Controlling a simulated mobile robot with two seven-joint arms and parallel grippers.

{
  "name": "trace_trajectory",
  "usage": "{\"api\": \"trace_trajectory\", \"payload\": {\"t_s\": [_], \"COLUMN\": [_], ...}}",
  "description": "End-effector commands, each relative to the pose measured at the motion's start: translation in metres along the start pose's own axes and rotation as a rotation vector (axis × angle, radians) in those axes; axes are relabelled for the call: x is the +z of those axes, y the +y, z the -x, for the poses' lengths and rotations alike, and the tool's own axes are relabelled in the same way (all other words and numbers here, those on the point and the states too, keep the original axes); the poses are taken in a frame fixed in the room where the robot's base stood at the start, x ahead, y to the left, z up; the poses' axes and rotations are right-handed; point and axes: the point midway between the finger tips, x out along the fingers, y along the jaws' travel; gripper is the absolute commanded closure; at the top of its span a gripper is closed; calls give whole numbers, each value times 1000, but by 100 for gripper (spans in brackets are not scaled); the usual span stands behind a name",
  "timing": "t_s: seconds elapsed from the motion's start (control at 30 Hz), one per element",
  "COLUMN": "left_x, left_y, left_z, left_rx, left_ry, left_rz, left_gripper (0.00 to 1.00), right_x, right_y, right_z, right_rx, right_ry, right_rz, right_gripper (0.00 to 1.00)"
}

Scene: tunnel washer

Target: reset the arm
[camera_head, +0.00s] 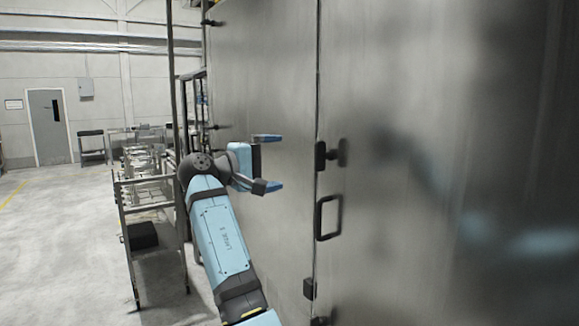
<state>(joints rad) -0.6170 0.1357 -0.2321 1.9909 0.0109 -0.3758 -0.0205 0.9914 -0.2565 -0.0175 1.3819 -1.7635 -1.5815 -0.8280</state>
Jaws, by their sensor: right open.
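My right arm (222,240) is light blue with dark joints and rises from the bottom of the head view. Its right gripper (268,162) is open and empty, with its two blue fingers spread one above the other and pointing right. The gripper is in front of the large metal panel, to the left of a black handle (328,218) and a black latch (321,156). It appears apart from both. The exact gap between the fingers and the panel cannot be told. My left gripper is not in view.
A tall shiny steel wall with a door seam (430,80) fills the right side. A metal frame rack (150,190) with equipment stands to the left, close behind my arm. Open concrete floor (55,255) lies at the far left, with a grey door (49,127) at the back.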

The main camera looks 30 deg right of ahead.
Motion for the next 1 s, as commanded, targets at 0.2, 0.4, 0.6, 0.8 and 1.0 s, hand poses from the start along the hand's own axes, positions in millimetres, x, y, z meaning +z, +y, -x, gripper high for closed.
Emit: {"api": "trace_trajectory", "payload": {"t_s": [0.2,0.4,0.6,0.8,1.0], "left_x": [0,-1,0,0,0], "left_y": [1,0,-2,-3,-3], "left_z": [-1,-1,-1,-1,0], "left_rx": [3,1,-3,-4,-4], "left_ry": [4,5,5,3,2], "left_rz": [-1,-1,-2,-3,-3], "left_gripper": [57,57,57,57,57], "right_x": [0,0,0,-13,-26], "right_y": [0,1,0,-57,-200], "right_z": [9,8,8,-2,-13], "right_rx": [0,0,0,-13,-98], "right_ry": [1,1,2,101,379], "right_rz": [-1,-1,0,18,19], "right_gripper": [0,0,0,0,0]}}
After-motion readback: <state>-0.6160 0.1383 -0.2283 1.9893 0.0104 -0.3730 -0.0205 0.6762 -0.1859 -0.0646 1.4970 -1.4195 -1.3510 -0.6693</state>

▶ _What is required_
Pick out every line above that contains the word "COLUMN" and copy it.

▶ _Reply to the task_
  "usage": "{\"api\": \"trace_trajectory\", \"payload\": {\"t_s\": [_], \"COLUMN\": [_], ...}}",
  "COLUMN": "left_x, left_y, left_z, left_rx, left_ry, left_rz, left_gripper (0.00 to 1.00), right_x, right_y, right_z, right_rx, right_ry, right_rz, right_gripper (0.00 to 1.00)"

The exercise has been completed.